[The Life of Marie Antoinette, Queen of France by Charles Duke Yonge]@TWC D-Link bookThe Life of Marie Antoinette, Queen of France CHAPTER XVI 2/11
The Countess de Provence was not well calculated to excite admiration or sympathy, since she was plain and ungracious.
But Madame de Balbi, whose character had been disgracefully notorious even before her connection with the count, was not more attractive in appearance or manner than the Savoy princess; and the citizens of Paris, who in this instance faithfully represented the feelings of the entire nation, did not disguise their anxiety that the child about to be born should be a prince, who might extinguish the hopes and projects of both his uncles. Their wishes were gratified.
On the morning of the 22d of October the king was starting from the palace on a hunting expedition with his brothers, when it was announced to him that the queen was taken ill.[1] He at once returned to her room, and, mindful of the danger which she had incurred on the occasion of the birth of Madame Royale from the greatness and disorder of the crowd, he broke through the ancient custom, and ordered that the doors should be closed, and that no one should be admitted beyond a very small number of the great officers, male and female, of the household.

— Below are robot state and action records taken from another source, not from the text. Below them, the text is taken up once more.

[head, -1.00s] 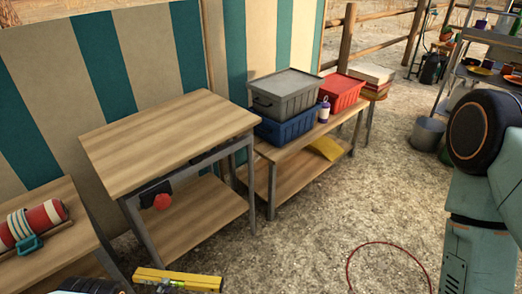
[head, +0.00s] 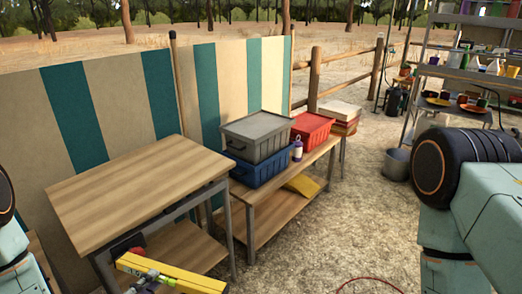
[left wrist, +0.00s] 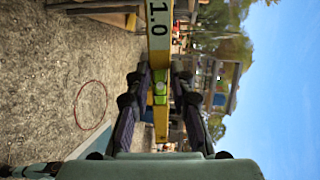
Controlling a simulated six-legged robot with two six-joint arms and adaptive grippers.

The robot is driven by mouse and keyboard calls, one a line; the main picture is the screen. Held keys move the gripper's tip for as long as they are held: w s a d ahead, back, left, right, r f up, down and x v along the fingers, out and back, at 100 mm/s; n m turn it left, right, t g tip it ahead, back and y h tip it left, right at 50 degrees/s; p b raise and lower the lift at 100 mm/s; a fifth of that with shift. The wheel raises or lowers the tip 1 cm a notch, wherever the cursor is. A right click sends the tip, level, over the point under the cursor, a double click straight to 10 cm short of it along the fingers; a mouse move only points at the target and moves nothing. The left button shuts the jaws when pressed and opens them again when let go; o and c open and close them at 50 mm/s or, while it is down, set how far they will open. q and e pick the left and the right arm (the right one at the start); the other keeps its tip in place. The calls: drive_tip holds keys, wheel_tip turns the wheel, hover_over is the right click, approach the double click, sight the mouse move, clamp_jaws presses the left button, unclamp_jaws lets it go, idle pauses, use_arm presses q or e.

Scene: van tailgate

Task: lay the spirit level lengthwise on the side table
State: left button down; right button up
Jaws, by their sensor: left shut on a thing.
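The yellow spirit level (head: 185,277) is at the bottom of the head view, tilted down to the right, in front of the side table's lower part. Its lower end is near the picture's bottom edge. In the left wrist view the level (left wrist: 159,42) runs between the fingers, with a green vial window and "1.0" on it. My left gripper (left wrist: 160,88) is shut on it near the vial. The side table (head: 140,185) has a bare wooden top and a lower shelf. My right gripper is out of view; only its arm shows at right.
A lower bench (head: 308,165) behind the side table bears a grey crate (head: 258,135) on a blue crate (head: 255,170), a red crate (head: 312,127) and a small bottle (head: 297,152). A striped screen (head: 110,100) stands behind. Gravel ground lies open to the right.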

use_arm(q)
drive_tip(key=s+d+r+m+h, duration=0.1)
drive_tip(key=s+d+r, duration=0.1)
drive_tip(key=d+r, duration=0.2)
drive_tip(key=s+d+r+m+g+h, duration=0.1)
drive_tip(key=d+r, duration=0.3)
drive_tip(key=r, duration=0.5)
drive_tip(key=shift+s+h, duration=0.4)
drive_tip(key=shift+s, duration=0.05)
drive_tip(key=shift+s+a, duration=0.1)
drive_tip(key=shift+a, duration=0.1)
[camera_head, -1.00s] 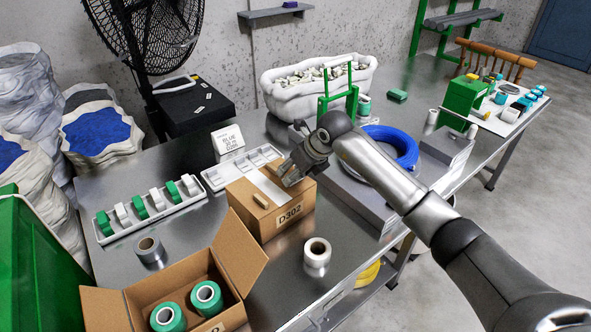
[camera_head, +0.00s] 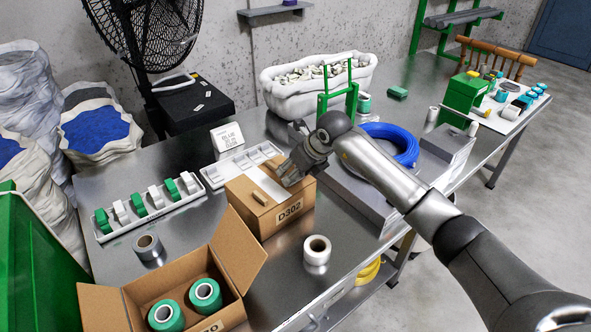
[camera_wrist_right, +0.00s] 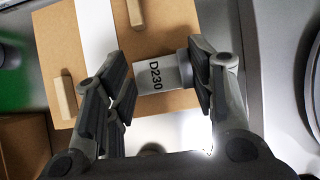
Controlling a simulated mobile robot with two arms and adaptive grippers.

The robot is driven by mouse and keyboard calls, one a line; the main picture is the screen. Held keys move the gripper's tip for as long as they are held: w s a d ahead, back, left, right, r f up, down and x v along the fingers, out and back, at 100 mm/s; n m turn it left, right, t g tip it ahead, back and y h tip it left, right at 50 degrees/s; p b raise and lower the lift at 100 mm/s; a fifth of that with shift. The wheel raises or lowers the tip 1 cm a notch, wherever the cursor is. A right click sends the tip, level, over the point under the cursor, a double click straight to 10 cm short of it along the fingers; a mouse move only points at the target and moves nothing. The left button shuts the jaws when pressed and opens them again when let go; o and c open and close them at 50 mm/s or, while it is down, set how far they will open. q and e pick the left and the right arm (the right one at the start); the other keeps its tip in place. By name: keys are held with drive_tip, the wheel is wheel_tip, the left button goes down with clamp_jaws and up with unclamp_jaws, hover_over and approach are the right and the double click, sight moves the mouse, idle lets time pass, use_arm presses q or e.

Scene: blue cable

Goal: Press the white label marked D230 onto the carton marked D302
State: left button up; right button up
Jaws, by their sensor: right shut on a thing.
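The carton marked D302 (camera_head: 285,222) is a closed brown box on the metal table, with a white strip and tan tabs on top. It also shows in the right wrist view (camera_wrist_right: 175,102). My right gripper (camera_head: 291,177) is over the carton's right top side. In the right wrist view, its fingers (camera_wrist_right: 167,82) are shut on the white label marked D230 (camera_wrist_right: 152,77), with a grey piece at one end. The label lies across the carton's edge in that view; I cannot tell whether it touches the carton. The head view hides the label behind my fingers. My left gripper does not show clearly.
An open carton (camera_head: 245,250) with green rolls stands in front left. A white roll (camera_head: 317,251) and a grey roll (camera_head: 149,248) stand nearby. White trays (camera_head: 125,232) lie left and behind. A grey case (camera_head: 352,200) and blue cable (camera_head: 405,150) are right.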

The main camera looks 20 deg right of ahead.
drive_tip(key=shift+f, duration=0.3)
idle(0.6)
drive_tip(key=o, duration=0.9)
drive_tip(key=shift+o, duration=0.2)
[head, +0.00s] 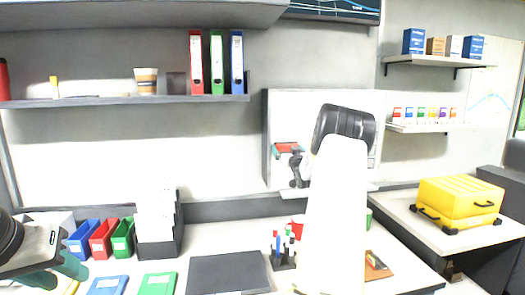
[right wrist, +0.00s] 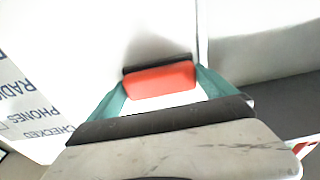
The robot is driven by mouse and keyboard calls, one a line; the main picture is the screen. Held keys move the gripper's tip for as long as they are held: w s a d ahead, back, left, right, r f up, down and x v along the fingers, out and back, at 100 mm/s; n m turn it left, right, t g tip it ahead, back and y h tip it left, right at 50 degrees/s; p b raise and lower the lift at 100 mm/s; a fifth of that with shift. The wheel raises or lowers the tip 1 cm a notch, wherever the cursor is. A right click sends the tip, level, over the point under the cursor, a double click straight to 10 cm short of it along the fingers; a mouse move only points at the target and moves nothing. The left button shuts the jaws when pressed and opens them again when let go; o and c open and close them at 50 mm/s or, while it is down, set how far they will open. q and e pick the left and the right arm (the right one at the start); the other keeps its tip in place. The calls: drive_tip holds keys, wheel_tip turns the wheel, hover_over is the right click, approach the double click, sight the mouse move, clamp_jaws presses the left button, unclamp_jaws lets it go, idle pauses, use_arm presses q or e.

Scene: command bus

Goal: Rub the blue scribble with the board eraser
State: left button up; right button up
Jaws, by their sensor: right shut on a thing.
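The board eraser (head: 287,147) is red with a dark pad, in front of the whiteboard (head: 290,110) in the head view. My right gripper (head: 288,153) is shut on it. In the right wrist view the eraser (right wrist: 160,80) sits between the teal fingers, its dark pad facing the white board surface (right wrist: 150,30); I cannot tell whether it touches. The blue scribble does not show in either view; my right arm covers part of the board. My left gripper (head: 60,274) is low at the left, empty, its teal fingers apart.
Printed words (right wrist: 25,95) show at the left of the right wrist view. A yellow case (head: 458,203) stands on the right table.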

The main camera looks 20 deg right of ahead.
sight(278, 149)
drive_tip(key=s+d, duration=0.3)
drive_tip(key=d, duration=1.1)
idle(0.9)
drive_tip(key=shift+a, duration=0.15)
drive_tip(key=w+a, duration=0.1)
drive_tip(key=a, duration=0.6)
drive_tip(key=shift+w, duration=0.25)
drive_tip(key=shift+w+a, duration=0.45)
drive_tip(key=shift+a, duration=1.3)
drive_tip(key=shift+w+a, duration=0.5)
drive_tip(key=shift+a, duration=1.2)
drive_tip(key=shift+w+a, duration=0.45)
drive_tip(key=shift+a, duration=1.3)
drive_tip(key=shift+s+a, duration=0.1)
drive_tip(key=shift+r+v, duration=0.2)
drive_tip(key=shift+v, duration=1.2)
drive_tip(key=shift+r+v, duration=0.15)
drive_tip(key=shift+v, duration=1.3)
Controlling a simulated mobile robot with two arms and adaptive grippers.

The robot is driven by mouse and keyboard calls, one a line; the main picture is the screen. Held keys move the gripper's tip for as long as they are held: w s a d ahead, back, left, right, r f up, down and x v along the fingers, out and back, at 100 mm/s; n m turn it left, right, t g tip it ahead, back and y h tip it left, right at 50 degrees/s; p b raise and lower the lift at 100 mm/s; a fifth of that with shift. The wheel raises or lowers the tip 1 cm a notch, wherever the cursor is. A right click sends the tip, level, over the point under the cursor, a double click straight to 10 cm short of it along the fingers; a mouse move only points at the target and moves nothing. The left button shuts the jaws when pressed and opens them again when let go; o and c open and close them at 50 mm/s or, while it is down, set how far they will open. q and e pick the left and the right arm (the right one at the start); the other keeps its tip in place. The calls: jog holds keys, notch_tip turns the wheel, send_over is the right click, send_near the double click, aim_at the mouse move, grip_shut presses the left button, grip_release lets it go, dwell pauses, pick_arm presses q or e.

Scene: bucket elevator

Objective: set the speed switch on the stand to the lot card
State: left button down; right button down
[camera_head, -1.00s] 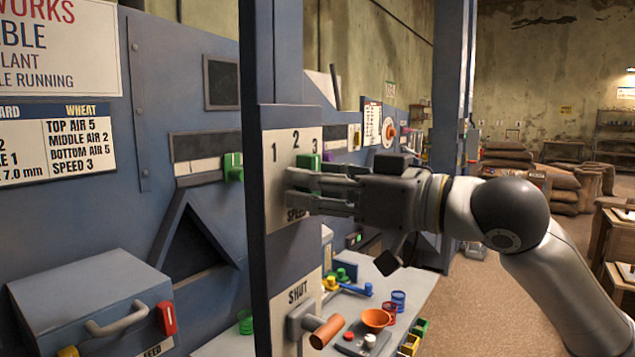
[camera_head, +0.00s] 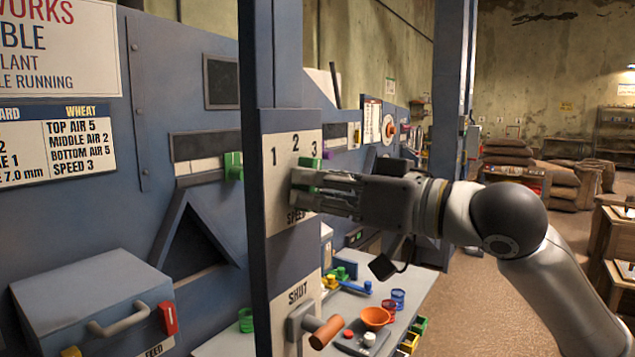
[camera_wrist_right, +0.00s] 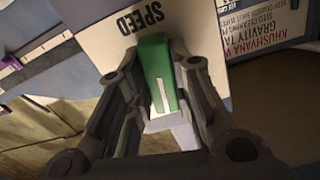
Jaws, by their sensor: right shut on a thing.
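The speed switch (camera_head: 309,162) is a green knob on a white plate (camera_head: 272,195) marked 1, 2, 3 and SPEED, fixed to the blue stand. Its visible upper end lies just below the 3. In the right wrist view the green knob (camera_wrist_right: 158,72) carries a white line and sits between the fingers. My right gripper (camera_head: 300,190) is shut on the knob and hides its middle in the head view. A settings card (camera_head: 80,147) on the left has a WHEAT column reading SPEED 3. I cannot tell whether this is the lot card. My left gripper is out of view.
Below the switch is a SHUT plate with an orange-handled lever (camera_head: 327,331). A bench (camera_head: 420,290) behind holds an orange bowl (camera_head: 375,316) and small coloured parts. A blue box (camera_head: 90,300) with a grey handle is at lower left. Open floor lies right of the stand.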

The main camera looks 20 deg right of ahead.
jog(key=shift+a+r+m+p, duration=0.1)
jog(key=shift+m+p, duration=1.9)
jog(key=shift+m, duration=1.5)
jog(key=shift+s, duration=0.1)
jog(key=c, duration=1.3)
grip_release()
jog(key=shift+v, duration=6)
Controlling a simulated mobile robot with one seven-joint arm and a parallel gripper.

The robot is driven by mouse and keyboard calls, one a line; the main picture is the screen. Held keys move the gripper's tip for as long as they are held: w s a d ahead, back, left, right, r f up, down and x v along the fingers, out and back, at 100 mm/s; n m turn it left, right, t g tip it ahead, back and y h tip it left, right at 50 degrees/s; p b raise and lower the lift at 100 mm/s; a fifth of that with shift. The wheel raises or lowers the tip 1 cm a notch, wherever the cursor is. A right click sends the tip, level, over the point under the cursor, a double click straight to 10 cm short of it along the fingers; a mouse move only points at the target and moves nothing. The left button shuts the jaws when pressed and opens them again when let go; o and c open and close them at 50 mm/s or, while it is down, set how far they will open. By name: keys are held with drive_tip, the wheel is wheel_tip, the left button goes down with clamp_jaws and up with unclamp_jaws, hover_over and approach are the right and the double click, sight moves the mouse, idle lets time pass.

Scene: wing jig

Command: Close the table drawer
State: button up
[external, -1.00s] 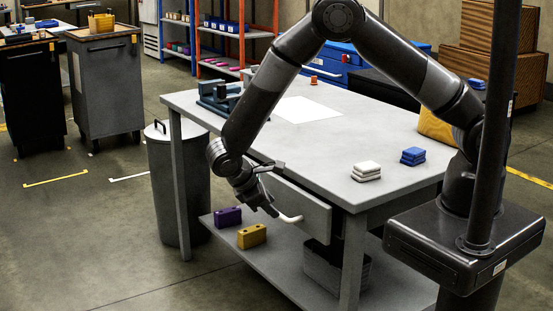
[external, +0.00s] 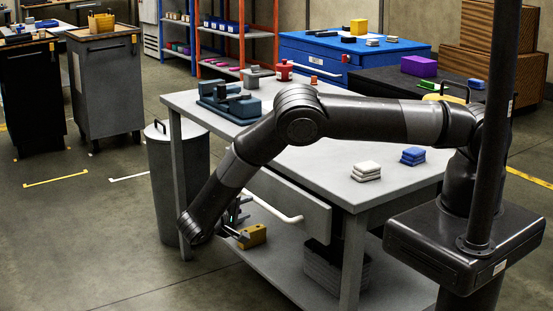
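The table drawer (external: 290,203) is under the grey worktable (external: 320,160). Its grey front panel stands out a little from under the tabletop edge; how far it is open is hard to tell. A white bar handle (external: 272,208) runs along the panel. My gripper (external: 242,220) is low, left of the drawer front and its handle, near the lower shelf. Its fingers look apart with nothing between them. It appears clear of the handle. The drawer's inside is hidden.
A yellow block (external: 253,236) sits on the lower shelf (external: 285,270) by my gripper. A grey bin (external: 165,190) stands left of the table. White blocks (external: 366,171), blue blocks (external: 413,156) and a vise-like fixture (external: 228,103) are on the tabletop.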

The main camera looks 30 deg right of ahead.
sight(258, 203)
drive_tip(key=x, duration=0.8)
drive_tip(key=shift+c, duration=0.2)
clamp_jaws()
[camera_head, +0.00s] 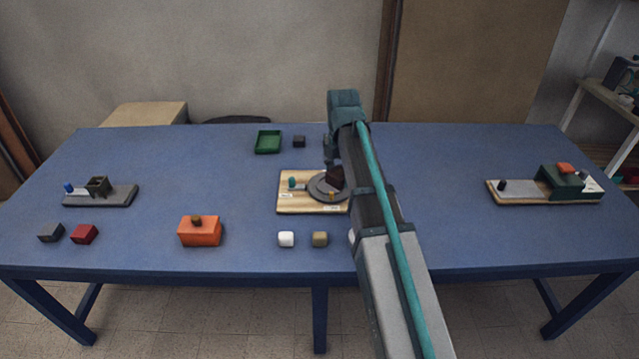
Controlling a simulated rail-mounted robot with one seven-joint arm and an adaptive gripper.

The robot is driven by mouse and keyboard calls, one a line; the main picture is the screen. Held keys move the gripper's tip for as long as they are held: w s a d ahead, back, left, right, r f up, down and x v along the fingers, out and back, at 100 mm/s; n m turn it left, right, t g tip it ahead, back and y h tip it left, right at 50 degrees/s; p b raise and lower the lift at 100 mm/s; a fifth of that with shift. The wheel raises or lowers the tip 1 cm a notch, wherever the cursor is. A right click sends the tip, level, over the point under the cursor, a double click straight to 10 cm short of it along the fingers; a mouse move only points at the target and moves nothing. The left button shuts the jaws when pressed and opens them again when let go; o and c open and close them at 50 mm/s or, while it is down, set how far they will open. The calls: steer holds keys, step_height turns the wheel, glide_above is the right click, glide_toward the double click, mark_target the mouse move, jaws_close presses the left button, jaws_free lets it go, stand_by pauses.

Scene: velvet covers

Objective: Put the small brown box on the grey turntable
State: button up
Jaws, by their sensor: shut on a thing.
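The grey turntable (318,190) is a round disc on a light wooden board (290,206) in the middle of the table, partly hidden by my arm. A small dark brown box (334,177) is at the turntable's right part, partly hidden by my arm. My gripper (329,166) points down at this box and is shut on it. My arm hides most of the fingers. I cannot tell whether the box touches the disc or is just above it.
A teal peg (292,183) and a small yellow piece (331,195) are by the disc. A green tray (268,142) and a dark block (299,141) lie behind. White (286,239) and tan (320,239) blocks and an orange box (199,231) are in front. Both table sides hold further boards.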

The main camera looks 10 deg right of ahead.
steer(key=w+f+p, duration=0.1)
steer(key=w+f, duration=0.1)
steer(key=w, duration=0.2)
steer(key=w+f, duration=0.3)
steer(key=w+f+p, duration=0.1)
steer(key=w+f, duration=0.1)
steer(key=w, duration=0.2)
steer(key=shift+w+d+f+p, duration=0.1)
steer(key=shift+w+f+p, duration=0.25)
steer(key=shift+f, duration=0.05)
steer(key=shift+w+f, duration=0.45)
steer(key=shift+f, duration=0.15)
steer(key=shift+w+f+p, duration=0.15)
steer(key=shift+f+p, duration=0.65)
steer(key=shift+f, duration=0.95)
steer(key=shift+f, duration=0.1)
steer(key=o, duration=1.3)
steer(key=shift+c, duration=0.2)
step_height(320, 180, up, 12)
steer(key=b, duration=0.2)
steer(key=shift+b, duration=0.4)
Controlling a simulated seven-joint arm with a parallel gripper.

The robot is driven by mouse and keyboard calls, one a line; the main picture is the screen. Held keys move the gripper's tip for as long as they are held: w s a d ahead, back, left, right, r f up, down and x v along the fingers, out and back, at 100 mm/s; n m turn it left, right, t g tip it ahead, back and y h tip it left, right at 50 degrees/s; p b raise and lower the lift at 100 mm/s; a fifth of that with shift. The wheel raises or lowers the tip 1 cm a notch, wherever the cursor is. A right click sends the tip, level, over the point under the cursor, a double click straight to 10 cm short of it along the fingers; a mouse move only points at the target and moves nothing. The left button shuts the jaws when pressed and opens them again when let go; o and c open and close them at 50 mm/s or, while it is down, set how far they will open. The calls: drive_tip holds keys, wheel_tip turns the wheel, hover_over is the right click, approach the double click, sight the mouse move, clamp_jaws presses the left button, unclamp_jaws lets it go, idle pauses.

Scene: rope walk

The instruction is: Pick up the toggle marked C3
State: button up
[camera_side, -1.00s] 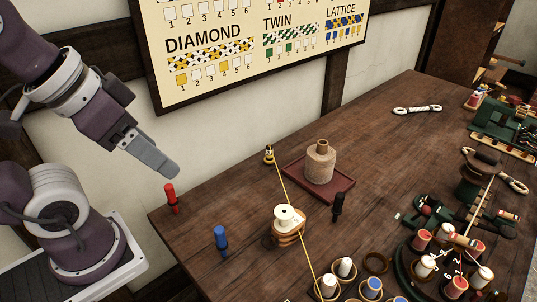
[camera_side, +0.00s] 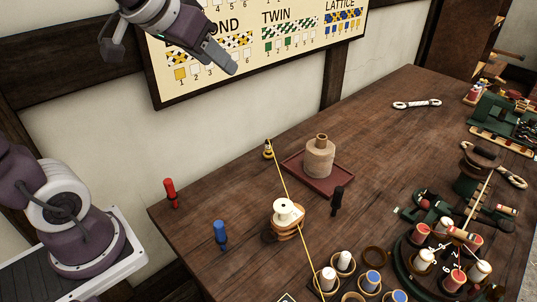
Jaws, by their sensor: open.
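Several bobbin-like toggles with red and white bodies stand around a dark round plate (camera_side: 402,262) at the lower right. A white one (camera_side: 423,260) and a red one (camera_side: 455,281) are among them. No C3 mark can be read on any of them, so I cannot tell which is C3. My gripper (camera_side: 230,67) is raised high at the upper left, in front of the wall chart in the picture. It is open and empty, far from the plate.
Red (camera_side: 170,192) and blue (camera_side: 220,235) pegs stand on the table's left side. A black peg (camera_side: 337,200) stands beside a dark red tray (camera_side: 293,164) bearing a tan stepped cylinder (camera_side: 319,158). A yellow cord (camera_side: 303,236) runs past a white spool (camera_side: 285,209). The far table is mostly clear.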

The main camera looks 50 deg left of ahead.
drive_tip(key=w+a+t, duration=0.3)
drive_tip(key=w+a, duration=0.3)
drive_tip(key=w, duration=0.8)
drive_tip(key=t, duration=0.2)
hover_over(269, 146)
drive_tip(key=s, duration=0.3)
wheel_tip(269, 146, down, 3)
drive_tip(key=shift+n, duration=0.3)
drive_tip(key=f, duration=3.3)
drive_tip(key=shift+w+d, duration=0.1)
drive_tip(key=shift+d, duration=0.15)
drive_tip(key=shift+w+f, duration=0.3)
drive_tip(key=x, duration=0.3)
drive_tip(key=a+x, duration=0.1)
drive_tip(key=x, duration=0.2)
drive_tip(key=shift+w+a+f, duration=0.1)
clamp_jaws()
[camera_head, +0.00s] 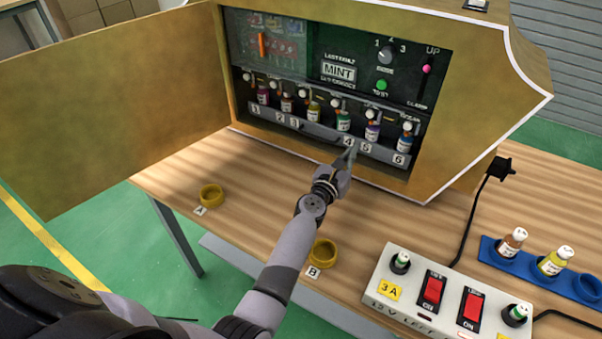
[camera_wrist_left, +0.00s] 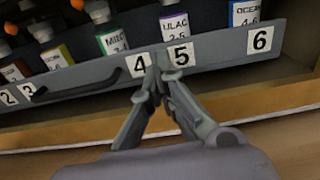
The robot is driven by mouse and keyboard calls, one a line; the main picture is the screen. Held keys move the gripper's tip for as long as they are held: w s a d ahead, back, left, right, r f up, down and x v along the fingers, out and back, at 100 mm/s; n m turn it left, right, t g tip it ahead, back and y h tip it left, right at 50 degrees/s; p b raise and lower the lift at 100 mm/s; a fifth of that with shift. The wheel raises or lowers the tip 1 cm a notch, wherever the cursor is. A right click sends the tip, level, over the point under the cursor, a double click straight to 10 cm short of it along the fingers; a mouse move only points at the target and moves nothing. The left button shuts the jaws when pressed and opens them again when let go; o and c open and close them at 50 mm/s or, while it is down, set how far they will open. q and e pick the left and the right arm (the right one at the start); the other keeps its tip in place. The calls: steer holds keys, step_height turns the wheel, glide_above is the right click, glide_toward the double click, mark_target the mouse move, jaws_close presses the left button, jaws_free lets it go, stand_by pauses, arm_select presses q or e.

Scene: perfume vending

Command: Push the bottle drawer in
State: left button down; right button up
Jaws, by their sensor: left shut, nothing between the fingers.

His cares were rewarded by a comparatively easy birth; and his anxiety to protect his wife from agitation was further shown by a second arrangement, which was perhaps hardly so easy to carry out, but which was also perfectly successful.
As was most natural, the queen and himself fully shared the ardent wishes of the nation that the expected child should prove an heir to the throne; and he consequently feared that, should it not be so, the disappointment might produce an injurious effect on the mother's health; or, should their hopes be realized, that the excessive joy might be equally dangerous.